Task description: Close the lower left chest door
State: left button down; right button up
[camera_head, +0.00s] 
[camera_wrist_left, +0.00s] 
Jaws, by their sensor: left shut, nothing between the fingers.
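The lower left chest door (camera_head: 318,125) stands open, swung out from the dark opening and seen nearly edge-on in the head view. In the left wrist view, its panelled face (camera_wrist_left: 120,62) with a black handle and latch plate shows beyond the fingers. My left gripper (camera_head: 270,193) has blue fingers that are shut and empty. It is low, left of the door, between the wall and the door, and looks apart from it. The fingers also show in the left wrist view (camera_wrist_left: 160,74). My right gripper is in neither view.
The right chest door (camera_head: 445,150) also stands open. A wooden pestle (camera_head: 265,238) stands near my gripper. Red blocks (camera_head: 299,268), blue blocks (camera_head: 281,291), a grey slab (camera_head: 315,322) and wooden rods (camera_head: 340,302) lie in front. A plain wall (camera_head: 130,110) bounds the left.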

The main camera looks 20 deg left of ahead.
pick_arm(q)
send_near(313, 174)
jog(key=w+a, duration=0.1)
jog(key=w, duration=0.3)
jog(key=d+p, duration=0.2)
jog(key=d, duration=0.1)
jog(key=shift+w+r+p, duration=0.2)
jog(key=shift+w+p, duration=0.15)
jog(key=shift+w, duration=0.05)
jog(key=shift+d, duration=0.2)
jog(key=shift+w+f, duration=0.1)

• _DIRECTIONS FOR THIS TASK_:
From the data above, extract every line in its exact form.

• _TASK ANSWER_:
Task description: Close the lower left chest door
State: left button down; right button up
[camera_head, +0.00s] 
[camera_wrist_left, +0.00s] 
Jaws, by their sensor: left shut, nothing between the fingers.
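The lower left chest door (camera_head: 318,125) stands open, swung out from the dark opening and seen nearly edge-on in the head view. In the left wrist view, its panelled face (camera_wrist_left: 120,62) with a black handle and latch plate shows beyond the fingers. My left gripper (camera_head: 270,193) has blue fingers that are shut and empty. It is low, left of the door, between the wall and the door, and looks apart from it. The fingers also show in the left wrist view (camera_wrist_left: 160,74). My right gripper is in neither view.
The right chest door (camera_head: 445,150) also stands open. A wooden pestle (camera_head: 265,238) stands near my gripper. Red blocks (camera_head: 299,268), blue blocks (camera_head: 281,291), a grey slab (camera_head: 315,322) and wooden rods (camera_head: 340,302) lie in front. A plain wall (camera_head: 130,110) bounds the left.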

The main camera looks 20 deg left of ahead.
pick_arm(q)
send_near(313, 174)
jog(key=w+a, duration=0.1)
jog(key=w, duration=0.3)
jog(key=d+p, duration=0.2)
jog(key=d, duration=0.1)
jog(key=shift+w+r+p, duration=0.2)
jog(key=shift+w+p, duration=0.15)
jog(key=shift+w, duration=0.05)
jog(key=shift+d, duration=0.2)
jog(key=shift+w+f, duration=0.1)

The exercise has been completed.